* [WHAT NEEDS TO BE DONE] Write the number of lines holding the word "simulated", and nothing else.

** BEGIN DATA FOR THIS EXERCISE **

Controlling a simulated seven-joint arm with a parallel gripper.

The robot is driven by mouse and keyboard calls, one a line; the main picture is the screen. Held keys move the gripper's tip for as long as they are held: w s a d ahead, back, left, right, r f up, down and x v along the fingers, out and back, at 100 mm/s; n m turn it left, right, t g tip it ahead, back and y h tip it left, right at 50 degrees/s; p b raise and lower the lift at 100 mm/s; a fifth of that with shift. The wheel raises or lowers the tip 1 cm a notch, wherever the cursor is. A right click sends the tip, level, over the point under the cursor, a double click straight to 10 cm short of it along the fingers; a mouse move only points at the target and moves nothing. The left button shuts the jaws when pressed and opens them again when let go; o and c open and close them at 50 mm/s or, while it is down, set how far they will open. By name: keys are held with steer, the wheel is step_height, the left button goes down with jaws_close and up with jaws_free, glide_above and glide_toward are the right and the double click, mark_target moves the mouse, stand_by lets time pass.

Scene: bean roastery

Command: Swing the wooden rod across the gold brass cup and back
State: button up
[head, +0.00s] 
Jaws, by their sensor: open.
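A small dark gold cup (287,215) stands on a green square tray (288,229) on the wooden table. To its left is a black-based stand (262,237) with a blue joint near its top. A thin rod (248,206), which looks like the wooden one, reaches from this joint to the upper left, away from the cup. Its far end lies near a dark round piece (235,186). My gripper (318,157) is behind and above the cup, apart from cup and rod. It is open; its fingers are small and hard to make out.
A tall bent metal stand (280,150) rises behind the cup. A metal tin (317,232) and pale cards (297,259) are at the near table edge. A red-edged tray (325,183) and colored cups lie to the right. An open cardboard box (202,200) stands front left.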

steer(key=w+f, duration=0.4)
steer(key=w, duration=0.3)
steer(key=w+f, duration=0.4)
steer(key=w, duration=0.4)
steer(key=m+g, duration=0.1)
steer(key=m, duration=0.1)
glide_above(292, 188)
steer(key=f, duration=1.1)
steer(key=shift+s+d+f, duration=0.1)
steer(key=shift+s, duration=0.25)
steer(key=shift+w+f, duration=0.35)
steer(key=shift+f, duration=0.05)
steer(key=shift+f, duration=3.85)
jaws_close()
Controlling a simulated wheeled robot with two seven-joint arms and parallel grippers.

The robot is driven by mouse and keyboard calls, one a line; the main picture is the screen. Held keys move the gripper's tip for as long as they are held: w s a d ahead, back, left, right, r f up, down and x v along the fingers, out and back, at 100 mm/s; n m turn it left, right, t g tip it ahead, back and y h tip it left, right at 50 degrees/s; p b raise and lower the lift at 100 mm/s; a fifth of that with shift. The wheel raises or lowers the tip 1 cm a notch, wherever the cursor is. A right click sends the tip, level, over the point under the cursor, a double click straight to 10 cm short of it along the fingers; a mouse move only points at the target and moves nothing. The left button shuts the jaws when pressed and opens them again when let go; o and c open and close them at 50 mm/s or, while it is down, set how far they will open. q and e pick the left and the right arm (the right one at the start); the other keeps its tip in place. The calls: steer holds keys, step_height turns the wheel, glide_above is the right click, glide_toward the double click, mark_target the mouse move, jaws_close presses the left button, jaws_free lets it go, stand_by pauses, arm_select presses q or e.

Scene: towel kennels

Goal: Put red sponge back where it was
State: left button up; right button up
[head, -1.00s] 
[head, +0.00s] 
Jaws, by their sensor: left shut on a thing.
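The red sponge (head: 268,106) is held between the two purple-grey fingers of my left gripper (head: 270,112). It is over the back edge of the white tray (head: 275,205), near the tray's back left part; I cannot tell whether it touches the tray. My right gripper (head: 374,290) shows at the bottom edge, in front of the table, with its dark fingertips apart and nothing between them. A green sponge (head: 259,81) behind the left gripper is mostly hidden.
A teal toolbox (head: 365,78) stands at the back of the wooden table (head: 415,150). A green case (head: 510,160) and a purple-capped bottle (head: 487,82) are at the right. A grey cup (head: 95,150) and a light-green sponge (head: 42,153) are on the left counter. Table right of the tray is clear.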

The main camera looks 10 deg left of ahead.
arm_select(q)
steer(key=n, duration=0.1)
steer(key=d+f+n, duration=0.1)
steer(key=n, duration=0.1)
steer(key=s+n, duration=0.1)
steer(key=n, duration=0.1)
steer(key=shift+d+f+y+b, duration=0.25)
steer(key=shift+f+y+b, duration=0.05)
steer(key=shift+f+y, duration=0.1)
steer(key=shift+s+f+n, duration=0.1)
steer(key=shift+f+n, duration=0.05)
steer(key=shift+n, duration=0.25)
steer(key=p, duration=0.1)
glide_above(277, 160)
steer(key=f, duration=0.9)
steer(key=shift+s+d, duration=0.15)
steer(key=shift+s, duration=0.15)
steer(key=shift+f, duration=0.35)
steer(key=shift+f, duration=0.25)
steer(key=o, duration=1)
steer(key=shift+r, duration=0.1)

** END DATA FOR THIS EXERCISE **

* [RESPONSE TO THE TASK] 2